Many people hear the term Technical Diving, and immediately think of heavy, cumbersome equipment and additional risk whilst scuba diving. This perception needs to change….
Traditionally, technical scuba diving has meant going beyond recreational scuba diving limits, and included one or more of the following:
- Diving deeper than 40 metres
- Required stage decompression
- Diving in an overhead environment beyond 40 linear metres of the surface
- Accelerated decompression and/or the use of variable gas mixtures during the dive
- Use of extensive equipment and technologies
Yes, it is true, many people learn Technical Diving to challenge themselves, and explore places that no one else has ever seen. There is obviously excitement and adventure that goes with this!
But for many, learning Technical Diving means they are better prepared as a diver, should something on their recreational dive not go as planned.
I have seen divers accidentally go into decompression (past the No Decompression Limit on their computer) on 20 – 30m dives where they have been distracted by their surroundings. I have also seen divers go into decompression on dives where something happened underwater that caused these divers to stay longer at depth than they were supposed to. I have almost done this myself in only 20m of water!
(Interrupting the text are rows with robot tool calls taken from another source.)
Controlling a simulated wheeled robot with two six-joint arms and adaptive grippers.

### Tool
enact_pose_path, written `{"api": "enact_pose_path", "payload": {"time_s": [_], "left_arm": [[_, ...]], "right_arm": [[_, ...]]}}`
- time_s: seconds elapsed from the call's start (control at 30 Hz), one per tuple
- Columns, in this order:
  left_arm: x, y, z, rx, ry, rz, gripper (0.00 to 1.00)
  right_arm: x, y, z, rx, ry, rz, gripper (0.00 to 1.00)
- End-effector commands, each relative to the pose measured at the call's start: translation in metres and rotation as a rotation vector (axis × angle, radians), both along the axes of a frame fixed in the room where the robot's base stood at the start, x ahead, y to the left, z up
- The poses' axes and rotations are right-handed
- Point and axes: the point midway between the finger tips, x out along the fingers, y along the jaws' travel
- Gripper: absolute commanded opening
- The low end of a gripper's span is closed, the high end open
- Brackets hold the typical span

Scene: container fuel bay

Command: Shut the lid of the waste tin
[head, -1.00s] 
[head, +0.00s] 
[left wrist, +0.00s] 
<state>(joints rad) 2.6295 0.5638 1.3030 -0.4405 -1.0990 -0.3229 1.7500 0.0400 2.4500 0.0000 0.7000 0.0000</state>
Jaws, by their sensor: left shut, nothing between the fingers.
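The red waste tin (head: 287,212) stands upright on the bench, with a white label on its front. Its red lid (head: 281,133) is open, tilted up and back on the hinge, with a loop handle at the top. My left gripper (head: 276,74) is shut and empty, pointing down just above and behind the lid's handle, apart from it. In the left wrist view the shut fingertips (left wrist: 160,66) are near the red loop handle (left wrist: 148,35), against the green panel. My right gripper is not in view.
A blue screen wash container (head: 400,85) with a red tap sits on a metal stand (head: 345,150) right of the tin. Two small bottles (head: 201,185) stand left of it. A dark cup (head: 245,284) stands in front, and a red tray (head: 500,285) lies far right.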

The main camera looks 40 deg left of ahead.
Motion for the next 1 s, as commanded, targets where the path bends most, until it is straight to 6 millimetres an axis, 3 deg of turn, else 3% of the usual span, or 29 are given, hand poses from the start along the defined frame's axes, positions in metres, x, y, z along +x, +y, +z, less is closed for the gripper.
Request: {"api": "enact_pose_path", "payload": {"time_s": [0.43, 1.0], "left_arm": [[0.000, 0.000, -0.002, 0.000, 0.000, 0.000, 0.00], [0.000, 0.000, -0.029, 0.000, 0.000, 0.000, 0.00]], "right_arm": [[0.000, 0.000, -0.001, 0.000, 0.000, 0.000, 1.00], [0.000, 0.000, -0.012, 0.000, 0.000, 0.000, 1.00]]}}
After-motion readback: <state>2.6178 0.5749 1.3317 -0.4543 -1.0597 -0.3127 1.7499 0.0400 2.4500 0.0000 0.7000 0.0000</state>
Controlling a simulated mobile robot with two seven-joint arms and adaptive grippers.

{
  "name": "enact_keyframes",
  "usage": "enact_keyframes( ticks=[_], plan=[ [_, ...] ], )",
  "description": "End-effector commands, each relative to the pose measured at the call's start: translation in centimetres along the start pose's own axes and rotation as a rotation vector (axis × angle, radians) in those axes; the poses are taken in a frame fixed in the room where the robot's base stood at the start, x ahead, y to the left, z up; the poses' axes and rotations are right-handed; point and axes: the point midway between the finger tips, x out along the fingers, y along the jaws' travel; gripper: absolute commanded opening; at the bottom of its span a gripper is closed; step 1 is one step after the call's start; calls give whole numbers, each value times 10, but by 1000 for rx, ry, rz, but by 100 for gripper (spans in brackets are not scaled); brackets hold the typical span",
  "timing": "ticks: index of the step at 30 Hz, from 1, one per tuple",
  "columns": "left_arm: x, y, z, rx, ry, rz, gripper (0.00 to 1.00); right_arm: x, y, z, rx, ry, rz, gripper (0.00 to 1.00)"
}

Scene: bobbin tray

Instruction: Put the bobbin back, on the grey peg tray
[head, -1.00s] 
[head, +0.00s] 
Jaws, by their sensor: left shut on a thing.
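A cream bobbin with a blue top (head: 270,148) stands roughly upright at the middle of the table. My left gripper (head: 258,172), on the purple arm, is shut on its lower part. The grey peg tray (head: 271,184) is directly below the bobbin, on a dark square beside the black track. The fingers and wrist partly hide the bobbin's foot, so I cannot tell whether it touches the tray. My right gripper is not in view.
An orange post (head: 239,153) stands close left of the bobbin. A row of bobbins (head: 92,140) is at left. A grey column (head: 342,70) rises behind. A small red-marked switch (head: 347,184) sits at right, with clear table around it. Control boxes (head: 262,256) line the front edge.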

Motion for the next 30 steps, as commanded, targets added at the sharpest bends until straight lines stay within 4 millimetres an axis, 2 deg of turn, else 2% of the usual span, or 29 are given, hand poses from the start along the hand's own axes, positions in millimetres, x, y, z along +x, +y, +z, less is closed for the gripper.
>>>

On both of these occasions, the divers were not aware of what to do when this happened. They had only ever thought of technical divers as those people who dived extremely deep with lots of cumbersome equipment. If they had learnt the basics of technical diving, they would have been prepared to handle these situations when they occurred.
Many Technical Diving courses don’t allow you to learn just the basics of technical diving, they require you to sign up to push yourself deep and with lots of equipment. And then we have the PADI TecRec program…..
The PADI TecRec Difference
PADI TecRec courses are the quality benchmarks in the tec diving world due to their rigorous, yet logical, training sequence and the PADI educational materials that support them. TecRec courses are instructionally valid and have a seamless course flow that takes you from a new tec diver to one qualified to dive to the outer reaches of sport diving if you wish to. Each level introduces you to new gear and procedures to extend your dive limits, but does not require you to take the next level if you do not wish to.
The first PADI TecRec level (Tec 40) does not take you any deeper than recreational dive limits and does not require you to wear cumbersome equipment. It does however, teach you how to manage limited decompression for planned decompression schedules. So although you may not think yourself a Technical diver, and would not push yourself to the limits of where many Technical divers go, this additional training and the Tec 40 level is invaluable to any recreational diver, and will hold you in good stead should dives not go quite to plan.